# Start of STORED DATA

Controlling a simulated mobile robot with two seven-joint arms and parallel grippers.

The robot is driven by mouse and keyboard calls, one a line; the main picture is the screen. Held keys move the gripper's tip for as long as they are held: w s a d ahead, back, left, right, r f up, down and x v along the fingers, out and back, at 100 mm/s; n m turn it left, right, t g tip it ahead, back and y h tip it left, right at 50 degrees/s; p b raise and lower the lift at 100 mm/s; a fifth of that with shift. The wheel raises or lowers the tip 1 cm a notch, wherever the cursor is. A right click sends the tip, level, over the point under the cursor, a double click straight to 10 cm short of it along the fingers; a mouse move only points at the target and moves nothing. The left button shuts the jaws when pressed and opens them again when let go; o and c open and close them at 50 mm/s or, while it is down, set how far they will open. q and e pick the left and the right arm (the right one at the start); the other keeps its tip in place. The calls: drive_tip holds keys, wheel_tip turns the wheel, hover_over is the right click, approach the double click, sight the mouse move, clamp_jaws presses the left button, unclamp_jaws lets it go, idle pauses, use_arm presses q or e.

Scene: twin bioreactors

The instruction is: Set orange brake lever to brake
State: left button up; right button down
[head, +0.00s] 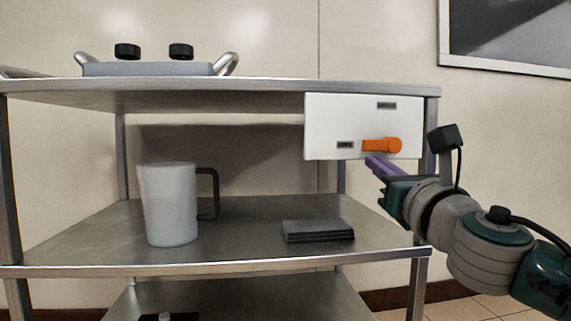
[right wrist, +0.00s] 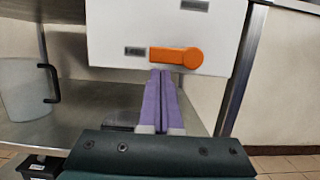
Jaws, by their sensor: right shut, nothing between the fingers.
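The orange brake lever (head: 382,145) is on the front of a white panel (head: 350,120) under the top shelf at the right. It lies level, with its round hub at the right and its arm pointing left toward a small dark label (head: 345,145). Another dark label (head: 386,105) sits above the hub. In the right wrist view the lever (right wrist: 177,56) shows the same way. My right gripper (head: 373,163) is just below the lever, its purple fingers shut and empty. In the right wrist view the fingertips (right wrist: 161,76) are just under the lever's arm; contact cannot be told. My left gripper is not in view.
A grey-white jug (head: 171,205) with a black handle stands on the middle shelf at the left. A dark flat block (head: 318,231) lies right of it. A tray (head: 148,69) with black knobs sits on the top shelf. A metal post (right wrist: 243,70) stands right of the panel.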

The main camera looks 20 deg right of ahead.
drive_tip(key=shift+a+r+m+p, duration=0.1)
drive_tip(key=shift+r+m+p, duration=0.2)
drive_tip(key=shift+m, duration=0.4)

# End of STORED DATA

◆ WRITTEN EXERCISE
Restate the whole listing above exactly, please, omitting every image.

◆ OUTPUT FOR THIS EXERCISE
Controlling a simulated mobile robot with two seven-joint arms and parallel grippers.

The robot is driven by mouse and keyboard calls, one a line; the main picture is the screen. Held keys move the gripper's tip for as long as they are held: w s a d ahead, back, left, right, r f up, down and x v along the fingers, out and back, at 100 mm/s; n m turn it left, right, t g tip it ahead, back and y h tip it left, right at 50 degrees/s; p b raise and lower the lift at 100 mm/s; a fifth of that with shift. The wheel raises or lowers the tip 1 cm a notch, wherever the cursor is. A right click sends the tip, level, over the point under the cursor, a double click straight to 10 cm short of it along the fingers; a mouse move only points at the target and moves nothing. The left button shuts the jaws when pressed and opens them again when let go; o and c open and close them at 50 mm/s or, while it is down, set how far they will open. q and e pick the left and the right arm (the right one at the start); the other keeps its tip in place. The calls: drive_tip holds keys, wheel_tip turns the wheel, hover_over is the right click, approach the double click, sight the mouse move, clamp_jaws presses the left button, unclamp_jaws lets it go, idle pauses, use_arm presses q or e.

Scene: twin bioreactors

The instruction is: Set orange brake lever to brake
State: left button up; right button down
[head, +0.00s] 
[right wrist, +0.00s] 
Jaws, by their sensor: right shut, nothing between the fingers.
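The orange brake lever (head: 382,145) is on the front of a white panel (head: 350,120) under the top shelf at the right. It lies level, with its round hub at the right and its arm pointing left toward a small dark label (head: 345,145). Another dark label (head: 386,105) sits above the hub. In the right wrist view the lever (right wrist: 177,56) shows the same way. My right gripper (head: 373,163) is just below the lever, its purple fingers shut and empty. In the right wrist view the fingertips (right wrist: 161,76) are just under the lever's arm; contact cannot be told. My left gripper is not in view.
A grey-white jug (head: 171,205) with a black handle stands on the middle shelf at the left. A dark flat block (head: 318,231) lies right of it. A tray (head: 148,69) with black knobs sits on the top shelf. A metal post (right wrist: 243,70) stands right of the panel.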

The main camera looks 20 deg right of ahead.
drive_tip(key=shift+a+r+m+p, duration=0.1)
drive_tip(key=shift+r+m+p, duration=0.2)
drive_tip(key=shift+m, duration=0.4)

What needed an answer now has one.